Müşteriler eğer tamamlamaları gereken görevin zaten başladığını gördüklerinde sadakat programlarına daha bağlı kalıyor.

Yeni bir göreve başlamak beynimizin bizi sabote ettiği noktalardan birisidir ve ek araştırmaların gösterdiği üzere zaten birkaç adım attığımız görevleri bitirmemiz çok daha olasıdır. İkinci kartta kullanılan ‘suni ilerleme’ kavramı müşterileri programı tamamlamaya itmiştir.

Son olarak Nunes sadakat programlarındaki ödül seviyeleri üzerine ayrıca bir araştırma yapmış ve müşterilerin ‘gold club’ üyesi olduklarında markaya daha sadık olduklarını bulmuş. Ama bu ancak altlarında bir başka seviye olduğunda geçerli.
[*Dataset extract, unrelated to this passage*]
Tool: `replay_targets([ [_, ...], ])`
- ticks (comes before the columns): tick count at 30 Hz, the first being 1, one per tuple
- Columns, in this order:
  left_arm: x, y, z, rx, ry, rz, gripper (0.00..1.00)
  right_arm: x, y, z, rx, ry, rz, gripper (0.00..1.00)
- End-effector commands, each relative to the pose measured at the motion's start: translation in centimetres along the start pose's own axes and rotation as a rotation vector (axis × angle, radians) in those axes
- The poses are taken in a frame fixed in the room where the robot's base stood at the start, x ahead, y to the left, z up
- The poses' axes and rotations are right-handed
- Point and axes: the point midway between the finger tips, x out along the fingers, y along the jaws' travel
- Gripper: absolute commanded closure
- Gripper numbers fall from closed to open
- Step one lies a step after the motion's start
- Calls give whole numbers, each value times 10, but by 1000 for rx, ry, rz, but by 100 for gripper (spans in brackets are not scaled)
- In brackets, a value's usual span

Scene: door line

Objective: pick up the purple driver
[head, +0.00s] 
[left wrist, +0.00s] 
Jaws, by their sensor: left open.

Mutlaka okuyun: Başarılı Bir Müşteri Sadakat Programı Oluşturmak

 

4. Müşterilere iyi niyetinizi göstermek için fazla para harcamanız gerekmez

Müşteri hizmetleri dünyasında küçük görünen ama düşünceli olan bazı davranışlarla müşteriyi etkilemek diye bir şey vardır.

Bir örnek vermek gerekirse: Sorunları çözmek için müşteriyle uzun bir telefon görüşmesi gerçekleştiren şirket çalışanlarından biri müşterinin arkadaki birine ‘acıktım’ dediğini işitmiş.

Çalışanın ağzından dinleyelim:

“Müşteriyi beklemeye aldım ve pizza sipariş ettim. 30 dakika sonra hala telefonda sorunları çözmeye çalıştığımız sırada müşterinin kapısı çalındı. Kapıya bakmalarını, onlar için pizza sipariş ettiğimi söyledim. Çok heyecanlanmışlardı.”

Hediyelerin ve böyle düşünceli davranışların maliyeti düşük olsa da insan zihni psikolojik karşılıklılığı reddetmiyor.

Karşılıklılık, ne kadar küçük olursa olsun yapılan iyilik için minnettar olma ve bu iyiliğe karşılık verme arzusu olarak özetlenebilir.

Karşılıklılık ile ilgili anlamanız gereken bir diğer şey ise ‘vericinin’ niyetinin hediyenin algılanan değerini etkilediğidir.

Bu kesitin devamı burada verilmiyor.